I journeyed to fair Albion to provide a lecture at Oxford University, sponsored by the Thomistic Institute at Blackfriars, around which accumulated other pleasant obligations, appointments and connections with old friends.
I packed my raincoat, not knowing that I would enjoy four perfect days of 60 degrees Fahrenheit weather (if you will permit me my American loyalty to old ways when it comes to units of measure).
The 27th Sunday in Ordinary Time found me at the London Oratory High Mass. I’m not a regular Latin Mass-goer and did not know what to expect, other than “a very fine liturgy”, as a knowledgeable friend informed me. I was taken aback by the excellence of the music and the accessibility of the Mass. One would think a Latin-challenged Philistine such as myself would feel like an outsider. Yet the use of the Novus Ordo means that a regular Mass-goer knows where he is in the liturgy, even if he doesn’t know the meaning of the words. The liturgical formality was dignified, not fussy, and the voices of the choir were angelic.
There is nothing like this in New York City, where I live. I’m not sure why. It’s not as though we lack the talent. Perhaps we’re fearful of the beauty of holiness, which humiliates us in our mediocrity. That’s an understandable fear, though not one the Church ought to accommodate.
After Mass, my knowledgeable friend and I went out for a festive midday meal, at which we shocked the London bourgeoisie by saying grace in something more than a whisper. “Very countercultural,” he commented after we crossed ourselves, smiling a wicked smile.
On Monday I met some young pro-life activists and was encouraged by their zeal and determination. In the evening I hosted some friends for a dinner discussion on whether there was a crisis in the West, and if so, of what sort? Globalisation. Immigration. Islam. De-Christianisation. Wir haben keine Alternative, or so it seems. And what of America and her non-imperial empire? Is it sustainable? Will it become the instrument of a post-national global oligarchy, something America’s national self-image facilitates rather than restrains? Questions were more raised and chewed over than answered.
On the train to Oxford on Tuesday I was again reminded of how utterly dreadful our trains are in the States.
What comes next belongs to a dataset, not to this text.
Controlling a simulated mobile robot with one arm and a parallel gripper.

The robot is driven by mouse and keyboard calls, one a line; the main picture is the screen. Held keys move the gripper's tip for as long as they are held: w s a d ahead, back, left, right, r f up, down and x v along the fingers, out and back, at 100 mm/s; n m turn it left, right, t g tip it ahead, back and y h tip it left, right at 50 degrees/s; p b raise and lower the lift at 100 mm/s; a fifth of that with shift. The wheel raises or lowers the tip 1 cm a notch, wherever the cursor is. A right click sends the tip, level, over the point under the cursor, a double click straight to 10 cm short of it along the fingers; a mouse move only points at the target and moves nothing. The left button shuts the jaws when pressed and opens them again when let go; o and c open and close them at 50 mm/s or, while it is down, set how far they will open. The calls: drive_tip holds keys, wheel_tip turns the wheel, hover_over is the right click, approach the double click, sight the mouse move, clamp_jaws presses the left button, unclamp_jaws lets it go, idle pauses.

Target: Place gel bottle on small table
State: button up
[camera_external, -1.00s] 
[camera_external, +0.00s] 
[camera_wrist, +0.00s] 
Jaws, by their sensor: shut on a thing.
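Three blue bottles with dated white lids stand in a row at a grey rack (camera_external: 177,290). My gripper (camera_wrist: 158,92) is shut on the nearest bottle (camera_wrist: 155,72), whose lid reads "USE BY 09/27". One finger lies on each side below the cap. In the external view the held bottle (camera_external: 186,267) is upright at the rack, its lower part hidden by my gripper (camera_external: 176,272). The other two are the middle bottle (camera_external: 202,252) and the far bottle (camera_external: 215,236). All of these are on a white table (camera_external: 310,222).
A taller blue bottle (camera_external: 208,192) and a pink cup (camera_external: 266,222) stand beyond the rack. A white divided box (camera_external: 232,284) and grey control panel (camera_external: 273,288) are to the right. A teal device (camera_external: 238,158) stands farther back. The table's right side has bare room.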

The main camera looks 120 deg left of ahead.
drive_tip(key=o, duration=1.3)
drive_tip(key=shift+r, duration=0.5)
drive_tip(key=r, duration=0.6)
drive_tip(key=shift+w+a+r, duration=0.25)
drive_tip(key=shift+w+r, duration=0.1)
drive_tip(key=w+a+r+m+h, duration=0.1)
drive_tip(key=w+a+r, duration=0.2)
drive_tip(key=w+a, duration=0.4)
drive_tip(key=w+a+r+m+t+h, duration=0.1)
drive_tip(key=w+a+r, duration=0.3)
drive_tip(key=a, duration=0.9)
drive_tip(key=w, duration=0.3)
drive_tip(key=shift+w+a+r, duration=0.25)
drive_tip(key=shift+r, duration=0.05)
Even the most advanced service rocks and lurches like a 19th-century frontier railroad with uneven track. In hell, Americans will be in charge of public transportation.
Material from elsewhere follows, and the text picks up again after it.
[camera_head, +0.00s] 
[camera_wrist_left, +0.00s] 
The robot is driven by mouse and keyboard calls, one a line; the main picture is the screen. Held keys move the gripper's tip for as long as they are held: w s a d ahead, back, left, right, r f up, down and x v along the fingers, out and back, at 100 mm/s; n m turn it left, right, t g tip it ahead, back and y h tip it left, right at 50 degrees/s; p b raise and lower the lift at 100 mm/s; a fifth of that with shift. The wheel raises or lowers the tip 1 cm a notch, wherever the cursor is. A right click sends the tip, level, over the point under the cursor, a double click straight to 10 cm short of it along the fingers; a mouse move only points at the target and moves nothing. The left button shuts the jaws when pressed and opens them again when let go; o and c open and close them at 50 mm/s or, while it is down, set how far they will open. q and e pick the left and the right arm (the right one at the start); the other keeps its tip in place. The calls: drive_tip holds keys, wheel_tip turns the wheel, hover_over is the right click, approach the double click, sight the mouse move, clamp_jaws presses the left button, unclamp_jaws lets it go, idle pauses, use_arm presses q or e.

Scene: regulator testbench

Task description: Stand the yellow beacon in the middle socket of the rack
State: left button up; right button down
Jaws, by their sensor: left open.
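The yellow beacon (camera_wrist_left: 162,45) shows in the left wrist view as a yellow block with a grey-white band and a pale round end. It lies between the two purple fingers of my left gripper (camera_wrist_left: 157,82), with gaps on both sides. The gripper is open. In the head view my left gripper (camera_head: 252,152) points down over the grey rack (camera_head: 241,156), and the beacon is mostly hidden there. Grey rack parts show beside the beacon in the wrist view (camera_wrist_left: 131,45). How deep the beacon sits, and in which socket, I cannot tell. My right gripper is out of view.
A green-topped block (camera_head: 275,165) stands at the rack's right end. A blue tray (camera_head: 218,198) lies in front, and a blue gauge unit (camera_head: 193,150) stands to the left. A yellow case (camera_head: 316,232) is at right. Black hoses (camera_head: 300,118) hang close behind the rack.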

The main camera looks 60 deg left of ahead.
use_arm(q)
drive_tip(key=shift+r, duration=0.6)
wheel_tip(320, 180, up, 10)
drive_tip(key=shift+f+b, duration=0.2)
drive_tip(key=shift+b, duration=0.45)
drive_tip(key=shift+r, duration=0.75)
I was accommodated by my Dominican hosts at Blackfriars Hall, and during the course of my two days in the university’s environs I met a number of intelligent and clear-minded Christian students and faculties. The evangelical Anglican divinity students and the Dominican brothers recognised that there’s no point in being a Laodicean Christian or a milquetoast church. This should be appreciated for what it is: the purification of intention brought about by the collapse of cultural Christianity in the West, more advanced in some places than in others, but glaringly obvious in today’s universities, where the new secular theologies of liberation, multiculturalism and “fact-based reason” are ascendant in an uneasy but powerful coalition government. I was encouraged by the clarity of mind and firmness of purpose. We are living at a moment when the political and cultural consensus in the West is both punitive and brittle – or better, punitive because brittle. When the great and the good are paralysed, feeling as though there are no alternatives, and at the same time frenetic in their efforts to find new causes to renew their superannuated leadership, a sober few who speak unapologetically about metaphysical truths and spiritual realities can make a big difference.
Jordan Peterson is no Thomist. But among other things, he directs our attention to the differences between men and women, a natural truth woven into the fabric of creation. Thousands attend his lectures. Millions watch his videos. A sign, perhaps, that the wheel of history is turning.
On the feast day of Blessed John Henry Newman, I delivered my lecture, “The Return of the Strong Gods”. The strong gods are the objects of our love. They have the power to evoke loyalty and self-sacrifice in ways that cheer our hearts. My message was that we need to champion the strong gods, the sources of solidarity that come from above, from the benevolent hand of our Creator: marriage, family and, of course, the Church. For if we fail to do so, I fear the return of the dark gods who arise from below.
The next day, a well-read High Church Anglican who attended my talk suggested I read Archbishop Whately’s Essays on the Errors of Romanism, a nearly 200-year-old polemic against the young Turks at Oxford who were rebelling against Enlightenment rationalism’s invasion of the Church, and who set about to re-enchant the English imagination with thoughts of an intimate, active and arresting divine presence.
I noted the book’s title. Then, after our pleasant conversation on further topics ended, I wandered among the dreaming spires, finding myself eventually before the entrance to St Mary’s Church. The afternoon sun honeyed the ancient sandstone. “Romanism” has many errors. We can be misled by our desire for the sacred, lose our way when we outrun reason, betray love’s promise when we love what ought not to be loved. But we cannot live without love. I sent up a prayer to the thin-faced Cardinal, asking him to guide us as we navigate the return of the strong gods.